On the same day - Saturday - at least 66 Palestinians were killed by Israeli fire near US-backed aid distribution points.
Gangs looting and army killings
The controversial US-Israeli aid distribution mechanism, handled by the so-called Gaza Humanitarian Foundation (GHF), began operations for the first time on 27 May, following nearly three months of a complete Israeli ban on the entry of humanitarian aid into the Gaza Strip.
The organisation, established in February, has come under fierce criticism from United Nations officials, who said its aid distribution plans, initiated by Israel and only involving private companies, would foster the displacement of Palestinians and more violence.
The scheme has been accused of dehumanising Palestinians and providing insufficient food, in addition to imperilling their life, as Israeli forces routinely open fire on the starving crowds.
In the three weeks since it began operating, more than 420 Palestinians have been killed and more than 3,000 others injured by Israeli fire near the three aid distribution points in the central and southern areas of the blockaded enclave.
On Tuesday morning alone, at least 80 Palestinians were killed and hundreds injured by Israeli forces while waiting for aid in two separates distribution sites in Khan Younis and Rafah, in southern Gaza, according to the Palestinian Ministry of Health.
While the northern parts of the Strip remain largely cut off from aid distributed through this mechanism, resulting in a suffocating flour crisis, Israel has recently allowed a limited number of aid trucks carrying only wheat flour to enter northern Gaza.
These trucks are permitted to enter the Palestinian enclave through the Zikim crossing after midnight and reach United Nations warehouses.
However, they often stop at certain points along the way, where tens of thousands of starving residents scramble to grab whatever they can.
‘For a bag of flour that currently costs around $570, I was about to lose my life’
- Ahmed Jendiya, Gaza resident
According to the UN Office for the Coordination of Humanitarian Affairs (UNOCHA), between 19 May and the morning of 11 June, approximately 5,600 metric tonnes of wheat flour, or around 224,000 25-kilogram bags, were allowed into Gaza.
However, most of this aid was intercepted and offloaded by desperate civilians, and in some cases by “armed criminals”, before it could reach warehouses or designated distribution points, according to the UN agency.
Earlier this month, Israeli Prime Minister Benjamin Netanyahu admitted that Israel is arming gangs in Gaza in an effort to undermine the Palestinian movement Hamas.
"We made use of clans in Gaza that are opposed to Hamas… What's wrong with that?” Netanyahu said in a video posted on X. "It's only good.
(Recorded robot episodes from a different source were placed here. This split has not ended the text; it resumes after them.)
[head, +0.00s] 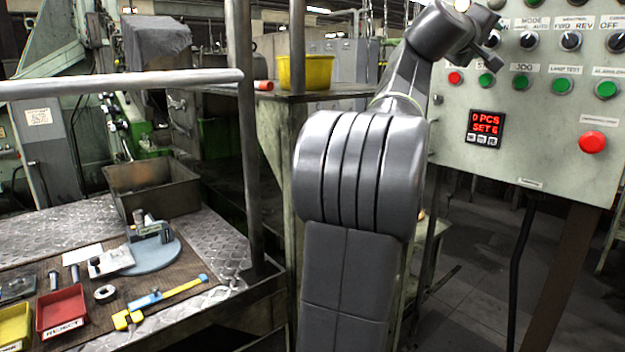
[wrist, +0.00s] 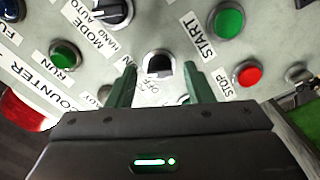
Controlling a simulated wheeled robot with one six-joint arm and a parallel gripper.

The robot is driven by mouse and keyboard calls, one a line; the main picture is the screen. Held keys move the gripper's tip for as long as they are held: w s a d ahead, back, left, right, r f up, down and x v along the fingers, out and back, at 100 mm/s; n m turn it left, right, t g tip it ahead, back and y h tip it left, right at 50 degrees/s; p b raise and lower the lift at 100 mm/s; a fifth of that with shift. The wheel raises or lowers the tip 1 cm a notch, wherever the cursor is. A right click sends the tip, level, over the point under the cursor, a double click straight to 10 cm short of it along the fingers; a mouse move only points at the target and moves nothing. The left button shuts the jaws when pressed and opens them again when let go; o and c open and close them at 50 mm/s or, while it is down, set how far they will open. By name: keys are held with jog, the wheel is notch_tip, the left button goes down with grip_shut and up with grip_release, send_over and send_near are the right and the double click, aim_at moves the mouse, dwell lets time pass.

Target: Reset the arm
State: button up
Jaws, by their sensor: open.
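My arm is raised in front of the control panel (head: 555,115) in the head view. My gripper (wrist: 160,92) shows in the wrist view with its two green fingers apart and nothing held between them. A black knob (wrist: 159,66) on the panel shows between the fingertips; I cannot tell whether they touch it. The MODE selector (wrist: 112,12) is above and left of the fingers. The green START button (wrist: 229,22) and red STOP button (wrist: 248,73) are to the right. The green RUN button (wrist: 65,54) is to the left.
The counter display (head: 485,127) reads 0 PCS, SET 6. A large red button (head: 592,142) is on the panel's lower right. A yellow bin (head: 305,72) stands on a post-side shelf.

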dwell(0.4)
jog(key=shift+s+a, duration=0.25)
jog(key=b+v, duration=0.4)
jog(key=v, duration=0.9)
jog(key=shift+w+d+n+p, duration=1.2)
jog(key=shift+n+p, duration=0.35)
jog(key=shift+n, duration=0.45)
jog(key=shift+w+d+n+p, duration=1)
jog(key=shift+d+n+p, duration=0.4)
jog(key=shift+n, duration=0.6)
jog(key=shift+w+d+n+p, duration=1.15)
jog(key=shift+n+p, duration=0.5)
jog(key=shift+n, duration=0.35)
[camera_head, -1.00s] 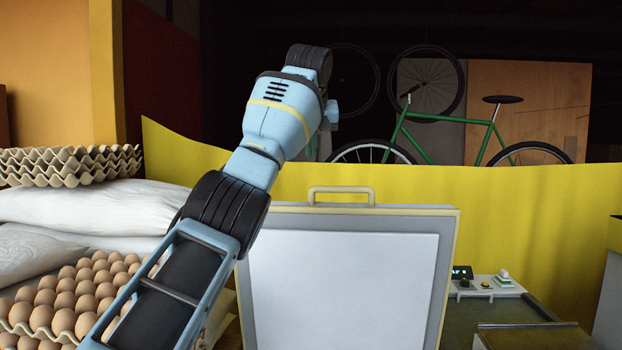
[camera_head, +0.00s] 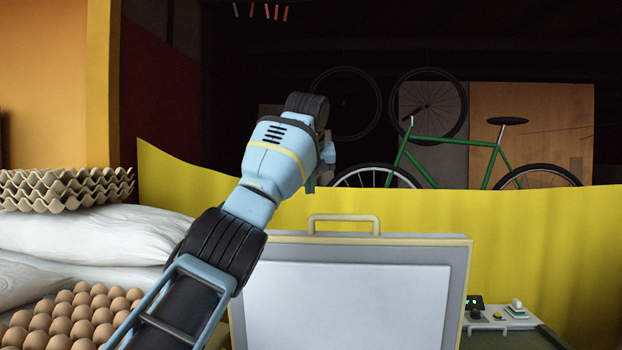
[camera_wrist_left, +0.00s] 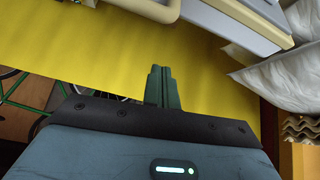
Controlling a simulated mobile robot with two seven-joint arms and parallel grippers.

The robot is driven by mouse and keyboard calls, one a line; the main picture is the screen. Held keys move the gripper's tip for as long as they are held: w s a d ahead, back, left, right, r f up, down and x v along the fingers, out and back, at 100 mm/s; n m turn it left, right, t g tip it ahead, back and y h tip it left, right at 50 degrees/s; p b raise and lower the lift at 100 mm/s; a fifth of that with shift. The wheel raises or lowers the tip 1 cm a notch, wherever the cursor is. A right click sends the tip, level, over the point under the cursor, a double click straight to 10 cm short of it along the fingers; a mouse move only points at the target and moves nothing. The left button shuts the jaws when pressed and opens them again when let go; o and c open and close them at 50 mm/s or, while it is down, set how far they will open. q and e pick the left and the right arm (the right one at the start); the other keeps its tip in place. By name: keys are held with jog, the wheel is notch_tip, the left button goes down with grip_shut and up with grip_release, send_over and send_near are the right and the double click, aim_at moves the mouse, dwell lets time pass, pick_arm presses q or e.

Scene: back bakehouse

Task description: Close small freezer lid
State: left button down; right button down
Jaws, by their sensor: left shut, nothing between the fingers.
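The small freezer lid (camera_head: 350,305) stands open and upright in the head view, its pale inner panel facing me. Its cream handle (camera_head: 343,218) is on the top edge; the handle also shows at the top of the left wrist view (camera_wrist_left: 150,8). My left arm reaches up from the lower left, across the lid's left side. My left gripper (camera_wrist_left: 161,70) is shut and empty, its green fingers together. In the head view the gripper is mostly hidden behind my wrist, above and left of the handle. It appears apart from the handle. My right gripper is not in view.
Eggs (camera_head: 75,315) in a tray, white sacks (camera_head: 90,235) and stacked egg trays (camera_head: 65,188) are at the left. A yellow partition (camera_head: 540,240) runs behind the lid, with a green bicycle (camera_head: 440,140) beyond it. A small control panel (camera_head: 498,316) sits at the right.

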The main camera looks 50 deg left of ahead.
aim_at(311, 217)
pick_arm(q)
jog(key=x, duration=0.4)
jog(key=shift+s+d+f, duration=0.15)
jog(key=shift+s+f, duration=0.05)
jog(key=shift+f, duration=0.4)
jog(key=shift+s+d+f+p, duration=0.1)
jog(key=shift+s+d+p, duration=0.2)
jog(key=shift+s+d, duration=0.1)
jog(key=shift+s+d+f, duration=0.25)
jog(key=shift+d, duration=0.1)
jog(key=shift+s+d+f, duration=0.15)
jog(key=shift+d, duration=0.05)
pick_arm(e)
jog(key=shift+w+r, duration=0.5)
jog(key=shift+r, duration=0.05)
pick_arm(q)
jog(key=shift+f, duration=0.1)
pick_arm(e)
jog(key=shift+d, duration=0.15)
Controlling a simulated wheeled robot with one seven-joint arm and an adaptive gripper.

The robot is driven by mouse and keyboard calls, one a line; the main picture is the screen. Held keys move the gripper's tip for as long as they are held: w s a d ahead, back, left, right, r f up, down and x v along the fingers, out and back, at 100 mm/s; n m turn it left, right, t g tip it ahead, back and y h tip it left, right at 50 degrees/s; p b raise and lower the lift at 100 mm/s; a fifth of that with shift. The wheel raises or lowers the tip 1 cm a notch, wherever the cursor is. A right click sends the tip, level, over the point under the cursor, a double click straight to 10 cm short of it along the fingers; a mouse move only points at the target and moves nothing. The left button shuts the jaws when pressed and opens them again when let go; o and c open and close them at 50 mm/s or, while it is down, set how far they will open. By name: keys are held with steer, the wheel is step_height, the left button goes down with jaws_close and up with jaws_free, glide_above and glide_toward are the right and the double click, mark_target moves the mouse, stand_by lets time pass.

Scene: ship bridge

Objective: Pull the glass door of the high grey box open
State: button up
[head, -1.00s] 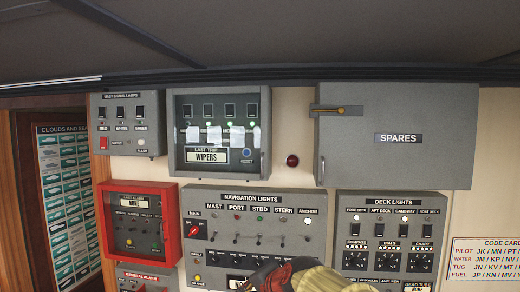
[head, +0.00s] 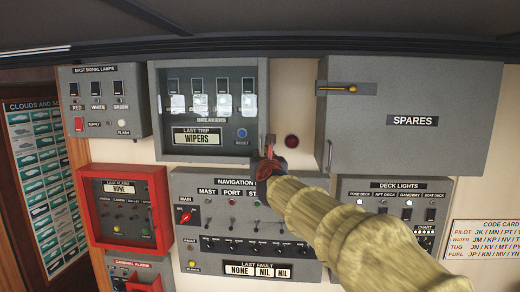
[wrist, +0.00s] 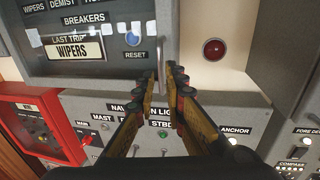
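The high grey box (head: 160,150) is on the wall at upper left of centre in the head view. Its glass door (head: 208,72) looks closed, with breakers and a "WIPERS" label behind the glass. The box's lower part also shows at the upper left of the wrist view (wrist: 95,70). A thin upright handle bar (wrist: 161,80) at the door's right side shows between my fingertips in the wrist view. My gripper (wrist: 162,76) has a gap between its fingers, one on each side of the bar. Contact with the bar is not clear. The arm hides part of the panels below.
The grey "SPARES" cabinet (head: 415,150) juts out close on the right. A round red lamp (head: 292,141) sits between the boxes. The navigation lights panel (head: 205,210) is right below, the red alarm box (head: 128,170) at lower left.

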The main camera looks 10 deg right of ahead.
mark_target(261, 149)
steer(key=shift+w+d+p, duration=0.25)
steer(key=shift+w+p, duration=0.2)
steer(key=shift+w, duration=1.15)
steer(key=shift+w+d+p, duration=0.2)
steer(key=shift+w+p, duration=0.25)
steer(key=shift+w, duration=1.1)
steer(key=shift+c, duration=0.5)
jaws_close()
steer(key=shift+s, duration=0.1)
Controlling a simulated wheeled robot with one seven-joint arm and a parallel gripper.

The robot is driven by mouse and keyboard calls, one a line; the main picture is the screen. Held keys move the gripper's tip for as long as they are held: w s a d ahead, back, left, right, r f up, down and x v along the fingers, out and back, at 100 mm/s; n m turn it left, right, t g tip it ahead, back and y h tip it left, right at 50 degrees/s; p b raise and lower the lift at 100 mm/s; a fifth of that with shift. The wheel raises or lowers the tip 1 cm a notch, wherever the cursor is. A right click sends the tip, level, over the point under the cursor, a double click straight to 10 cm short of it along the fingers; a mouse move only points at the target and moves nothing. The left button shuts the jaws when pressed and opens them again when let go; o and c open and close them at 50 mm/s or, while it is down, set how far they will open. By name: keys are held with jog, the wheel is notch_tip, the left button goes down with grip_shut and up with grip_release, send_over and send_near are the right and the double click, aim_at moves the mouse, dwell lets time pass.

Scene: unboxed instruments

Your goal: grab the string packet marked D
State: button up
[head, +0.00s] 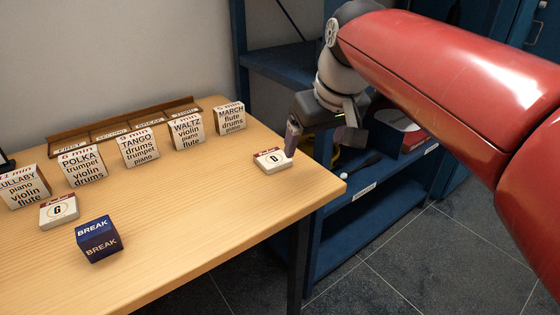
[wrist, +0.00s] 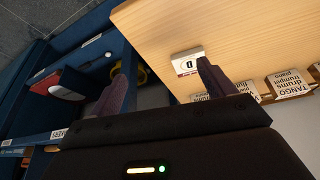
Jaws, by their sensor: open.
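The string packet marked D (head: 272,158) is a small white box with a dark red band. It lies flat near the right end of the wooden table. In the wrist view the packet (wrist: 187,61) shows just beyond the tip of one finger. My gripper (head: 325,140) is open and empty, to the right of the packet, around the table's right edge. A similar packet marked G (head: 59,210) lies at the table's left.
Several white cards with band pieces (head: 138,147) stand along the back of the table (head: 200,225), before a wooden rack (head: 125,122). A blue BREAK cube (head: 98,239) sits at the front left. A blue shelf unit (head: 365,200) stands right of the table. Bare wood surrounds the D packet.

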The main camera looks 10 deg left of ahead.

It saves the lives of Israeli soldiers."
Humanitarian organisations have accused these groups of looting lifesaving aid. One of them, the so-called Popular Forces, led by former prisoner turned gang leader Yasser Abu Shabab, has been accused of selling looted UN aid on the black market and cooperating with GHF.
‘You never know if you'll make it back’
The Israeli government has been accused by rights groups of using starvation as a weapon of war, while Palestinians including children have been dying from starvation-related complications.
But for people in Gaza, going to the aid distribution sites is an even greater danger than famine.
“I refuse to go to the American distribution points for many reasons,” Ahmed said.
“First, they’re very far. I have to walk around 10 kilometres just to get there and maybe come back with a small box of limited aid. Second, it feels like an execution site.”
“You go there to get food, but you never know if you'll make it back.”
Still, due to the severe shortage of flour, which Gazans rely on heavily amid the lack of vegetables, meat and canned food, Ahmed once tried waiting for the aid trucks in northern Gaza in hopes of securing a bag of flour for his family.
“That was on Friday, one day before my brother-in-law was killed. I went there in the evening and stayed with a friend whose home was close to the area where the trucks usually stop,” he said.
“But how can I describe the scene to you? There was fire everywhere, Israeli gunboats suddenly started opening fire towards the crowds, and my legs froze, I don’t know how I could run away and leave the site alive. Dozens were killed and injured.”
On Sunday alone, at least 12 Palestinians were killed by Israeli fire while waiting for aid trucks in northern Gaza, while at least 20 more were killed around dawn on Monday.
“I thankfully returned to the school [shelter] around dawn and I swore that I would never try to reach any of these sites even if we were going to starve,” Ahmed added.
“For a bag of flour that currently costs around 2,000 shekels ($570), I was about to lose my life.”